By Matt Kalman, CBS Boston

BOSTON (CBS) — With most of the U.S. living through its annual case of March Madness, glued to the NCAA men’s basketball tournament over the weekend, Bruins forward Brad Marchand paid tribute to the hoops hysteria on Sunday.

Marchand beat the Minnesota Wild with a slam dunk.

For most players a wrist shot from the left dot on the rush wouldn’t be considered as automatic as a Jayson Tatum 1-foot lay-in. But Brad Marchand in 3-on-3 overtime may as well be tapping the puck in from the blue paint when he’s firing away from one of his favorite places in the attacking zone to shoot.

With his 33rd goal of the season and 12th career regular-season overtime goal, Marchand did more than provide the Bruins with their second straight dramatic win during what’s turning out to be a highly successful road trip (they’re 2-0-1 with the finale coming up Tuesday in Winnipeg). He also sent a message to the national television audience that it’s time to seriously put him in what hockey media cognoscenti love to call the “Hart Trophy conversation.” (It has to be a “conversation,” not a debate, talk or argument, because then it’s not official).

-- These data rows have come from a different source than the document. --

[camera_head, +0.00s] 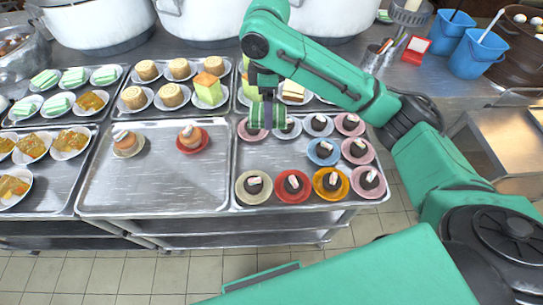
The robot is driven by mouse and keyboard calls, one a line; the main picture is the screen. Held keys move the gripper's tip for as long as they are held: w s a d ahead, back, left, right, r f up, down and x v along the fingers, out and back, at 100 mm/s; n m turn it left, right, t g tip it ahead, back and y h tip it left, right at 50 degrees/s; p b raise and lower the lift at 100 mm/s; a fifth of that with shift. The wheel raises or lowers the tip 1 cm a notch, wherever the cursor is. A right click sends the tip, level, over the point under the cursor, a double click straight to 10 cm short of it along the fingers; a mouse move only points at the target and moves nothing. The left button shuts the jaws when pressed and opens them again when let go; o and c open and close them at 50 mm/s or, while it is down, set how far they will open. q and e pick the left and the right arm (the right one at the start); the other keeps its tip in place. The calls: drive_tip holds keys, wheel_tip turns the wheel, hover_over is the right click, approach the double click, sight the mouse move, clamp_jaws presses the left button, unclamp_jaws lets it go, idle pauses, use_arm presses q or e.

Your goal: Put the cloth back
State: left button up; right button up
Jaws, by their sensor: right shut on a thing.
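My right gripper (267,108) comes in from the right side of the head view and points down over the back left part of the right-hand tray of cakes. I cannot tell whether the cloth touches anything below. My left gripper is not in view.
The right-hand tray (238,175) holds several small dark cakes on coloured plates. The middle tray (155,190) has two plates and much bare room. Large white pots (100,22) stand behind. Blue buckets (474,55) and a red-framed card (415,48) stand at the back right.

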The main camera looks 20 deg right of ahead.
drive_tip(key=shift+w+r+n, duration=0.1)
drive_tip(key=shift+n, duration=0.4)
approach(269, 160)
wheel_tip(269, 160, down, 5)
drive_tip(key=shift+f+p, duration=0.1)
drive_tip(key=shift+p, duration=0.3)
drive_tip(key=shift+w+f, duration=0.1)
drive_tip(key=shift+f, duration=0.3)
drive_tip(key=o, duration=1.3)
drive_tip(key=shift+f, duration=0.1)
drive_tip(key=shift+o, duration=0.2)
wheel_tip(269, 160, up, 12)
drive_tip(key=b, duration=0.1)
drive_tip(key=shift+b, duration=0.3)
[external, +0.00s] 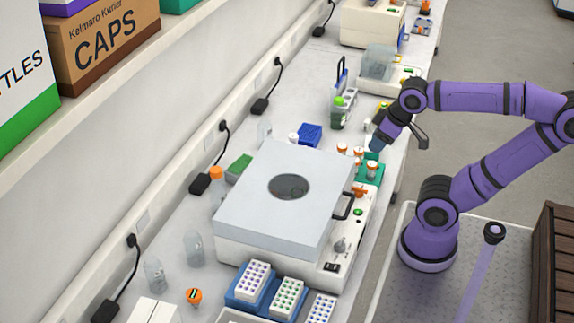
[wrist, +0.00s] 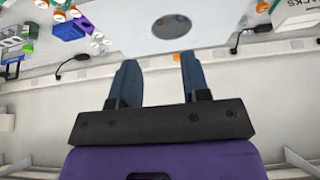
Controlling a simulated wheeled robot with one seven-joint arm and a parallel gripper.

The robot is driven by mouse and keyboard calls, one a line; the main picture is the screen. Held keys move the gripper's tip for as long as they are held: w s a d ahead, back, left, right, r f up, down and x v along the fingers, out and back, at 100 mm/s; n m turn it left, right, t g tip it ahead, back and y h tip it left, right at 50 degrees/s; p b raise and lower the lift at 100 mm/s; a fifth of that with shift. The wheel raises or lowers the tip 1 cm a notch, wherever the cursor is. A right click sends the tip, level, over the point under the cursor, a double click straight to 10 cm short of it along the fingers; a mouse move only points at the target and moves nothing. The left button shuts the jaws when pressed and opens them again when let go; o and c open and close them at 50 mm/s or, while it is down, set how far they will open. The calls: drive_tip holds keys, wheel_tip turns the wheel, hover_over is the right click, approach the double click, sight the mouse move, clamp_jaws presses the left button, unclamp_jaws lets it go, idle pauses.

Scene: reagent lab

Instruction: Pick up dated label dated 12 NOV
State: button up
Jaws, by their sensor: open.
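I cannot make out a dated label reading 12 NOV in either view; no date is legible. My gripper (external: 376,146) is over the right side of the bench, near several orange-capped bottles (external: 357,152) by a green tray (external: 376,181). In the wrist view, the two blue fingers of my gripper (wrist: 158,62) are apart with nothing between them. Beyond them are the grey lid (wrist: 210,20) of the bench machine and the pale wall.
The large centrifuge-like machine (external: 270,205) fills the middle of the bench. Tube racks (external: 287,297) stand in front. A blue box (external: 309,134) and a green bottle (external: 338,115) stand behind. A shelf with boxes (external: 105,45) overhangs the left side.

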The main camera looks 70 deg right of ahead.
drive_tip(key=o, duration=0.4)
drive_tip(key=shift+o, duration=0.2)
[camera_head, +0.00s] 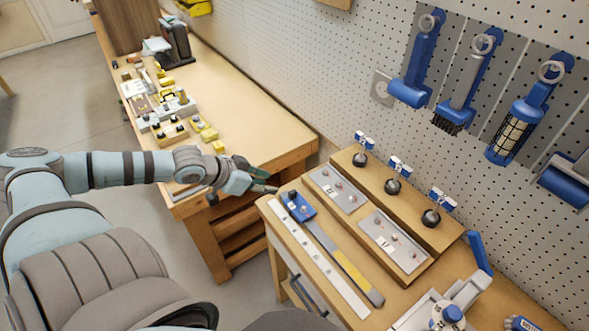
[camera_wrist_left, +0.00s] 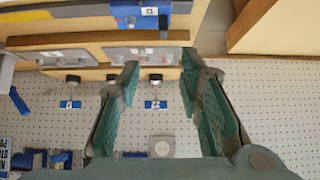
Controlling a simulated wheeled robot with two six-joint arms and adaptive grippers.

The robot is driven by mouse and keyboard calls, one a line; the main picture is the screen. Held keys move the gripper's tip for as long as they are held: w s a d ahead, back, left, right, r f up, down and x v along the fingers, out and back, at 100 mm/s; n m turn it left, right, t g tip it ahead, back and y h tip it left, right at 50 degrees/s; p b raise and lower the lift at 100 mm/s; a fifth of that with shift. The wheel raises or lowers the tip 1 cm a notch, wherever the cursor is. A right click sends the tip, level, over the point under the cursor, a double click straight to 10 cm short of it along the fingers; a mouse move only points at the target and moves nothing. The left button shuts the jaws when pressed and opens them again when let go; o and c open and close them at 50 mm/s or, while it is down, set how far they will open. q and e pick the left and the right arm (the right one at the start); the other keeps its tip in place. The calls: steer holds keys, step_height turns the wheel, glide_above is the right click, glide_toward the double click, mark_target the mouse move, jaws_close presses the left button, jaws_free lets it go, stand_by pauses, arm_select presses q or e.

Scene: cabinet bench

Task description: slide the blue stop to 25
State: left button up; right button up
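The blue stop (camera_head: 299,207) sits at the far left end of a grey rail with a yellow stretch (camera_head: 350,268). A pale scale strip (camera_head: 318,257) runs beside the rail; its numbers are too small to read. My left gripper (camera_head: 268,181) is just left of the stop and apart from it. In the left wrist view the fingers of my left gripper (camera_wrist_left: 160,72) are spread with nothing between them, and the blue stop (camera_wrist_left: 140,14) is beyond them near the top edge. My right gripper is not in view.
A wooden block with several black knobs (camera_head: 392,186) and metal plates (camera_head: 340,188) stands behind the rail. A grey fixture with a blue knob (camera_head: 452,313) stands at the lower right. Blue tools (camera_head: 420,60) hang on the pegboard. A gap separates this bench from the long bench (camera_head: 235,100).

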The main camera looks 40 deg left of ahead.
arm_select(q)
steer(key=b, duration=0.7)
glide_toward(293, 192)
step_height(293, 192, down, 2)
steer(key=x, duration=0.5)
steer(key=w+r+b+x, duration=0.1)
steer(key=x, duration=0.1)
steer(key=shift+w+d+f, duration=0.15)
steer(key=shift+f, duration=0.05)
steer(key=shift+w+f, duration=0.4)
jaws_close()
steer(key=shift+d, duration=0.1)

The Bruins knew from Day One of this season that March would be their stiffest challenge of the season. They built up a hearty stock of standings points and solidified their hold on second place in the Atlantic Division before they began their 16-game-in-31-days trudge. Until Sunday they’d played without Patrice Bergeron for the entire month. They’ve been without Zdeno Chara, Charlie McAvoy, David Backes, Rick Nash and Jake DeBrusk for a significant portion of the calendar year’s third month. There are still a few days and three games left before the calendar turns, but the Bruins have more than survived the challenge with a 9-2-2 run that’s put them within two points of Tampa Bay for first place in the Atlantic.

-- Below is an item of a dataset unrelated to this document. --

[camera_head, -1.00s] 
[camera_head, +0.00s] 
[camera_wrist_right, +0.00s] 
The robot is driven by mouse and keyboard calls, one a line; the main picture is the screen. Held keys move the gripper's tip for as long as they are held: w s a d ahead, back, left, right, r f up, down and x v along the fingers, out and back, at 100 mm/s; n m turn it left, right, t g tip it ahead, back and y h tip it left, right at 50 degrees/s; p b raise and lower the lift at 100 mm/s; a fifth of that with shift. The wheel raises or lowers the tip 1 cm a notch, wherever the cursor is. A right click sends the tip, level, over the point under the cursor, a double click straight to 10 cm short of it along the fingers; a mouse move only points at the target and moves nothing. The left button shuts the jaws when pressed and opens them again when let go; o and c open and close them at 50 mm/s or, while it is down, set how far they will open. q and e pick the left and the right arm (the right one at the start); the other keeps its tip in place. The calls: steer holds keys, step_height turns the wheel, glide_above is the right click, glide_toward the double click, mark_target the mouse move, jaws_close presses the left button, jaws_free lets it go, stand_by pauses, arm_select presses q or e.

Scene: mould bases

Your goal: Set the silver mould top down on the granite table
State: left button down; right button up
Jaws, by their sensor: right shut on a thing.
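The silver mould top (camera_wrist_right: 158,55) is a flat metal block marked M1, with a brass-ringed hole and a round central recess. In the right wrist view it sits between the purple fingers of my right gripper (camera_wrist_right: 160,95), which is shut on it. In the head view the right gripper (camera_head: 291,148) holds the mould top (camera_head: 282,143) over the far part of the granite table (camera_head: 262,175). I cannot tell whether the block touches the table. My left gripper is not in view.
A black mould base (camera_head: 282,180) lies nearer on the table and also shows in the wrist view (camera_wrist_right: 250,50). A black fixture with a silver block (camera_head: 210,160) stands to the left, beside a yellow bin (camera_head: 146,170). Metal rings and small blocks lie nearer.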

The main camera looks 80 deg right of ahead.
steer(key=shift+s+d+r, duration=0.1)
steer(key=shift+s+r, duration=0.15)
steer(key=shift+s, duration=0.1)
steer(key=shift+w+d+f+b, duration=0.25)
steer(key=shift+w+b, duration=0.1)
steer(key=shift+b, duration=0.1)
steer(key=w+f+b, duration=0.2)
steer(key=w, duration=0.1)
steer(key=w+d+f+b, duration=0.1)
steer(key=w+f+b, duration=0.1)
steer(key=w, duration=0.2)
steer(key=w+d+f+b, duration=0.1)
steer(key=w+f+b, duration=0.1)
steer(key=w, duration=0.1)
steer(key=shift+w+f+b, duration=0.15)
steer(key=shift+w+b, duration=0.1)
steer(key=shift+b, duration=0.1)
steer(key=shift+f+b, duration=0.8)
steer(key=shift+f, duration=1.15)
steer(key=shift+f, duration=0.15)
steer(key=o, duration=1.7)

And what’s been the one constant during this drive to the top (with the exception of one game missed because of injury)? Brad Marchand, who now has 80 points in 60 games, second in points-per-game to Colorado’s Nathan MacKinnon.

Either because of blind devotion to him or in an effort to spice up the Hart conversation, many have elevated Edmonton’s Connor McDavid to contender status. While playing out the string with the disappointing Oilers, McDavid has taken over the Art Ross Trophy lead with 99 points by erupting for 24 points in 13 games in March. Right behind him, in one fewer game, Marchand has 22 points this month playing games that matter in the standings, not in the Ping-Pong ball count. McDavid is an elite talent who’s expected to put up points, but he wasn’t able to will his team to enough victories to even stay in the playoff race before the season’s next-to-last month despite the availability of loser points and a playoff system that makes it easier to qualify for the playoffs in Edmonton’s Pacific Division.

MacKinnon is a worthy suitor for the Hart and might wind up being the winner once the ballots are counted and the results are announced in June. No one expected the Avalanche to be within sniffing distance of the playoffs at this point of the season, and they’re sitting in a Western Conference wild card spot. He’s had a breakout season with 92 points in 67 games and is right there in the March scoring race with 21 points in 12 games. Of all the Hart contenders, he’s probably produced with the least assistance from his supporting cast. But like Marchand, he’s missed time with injuries. No one’s discounting his status as a MVP contender because of it.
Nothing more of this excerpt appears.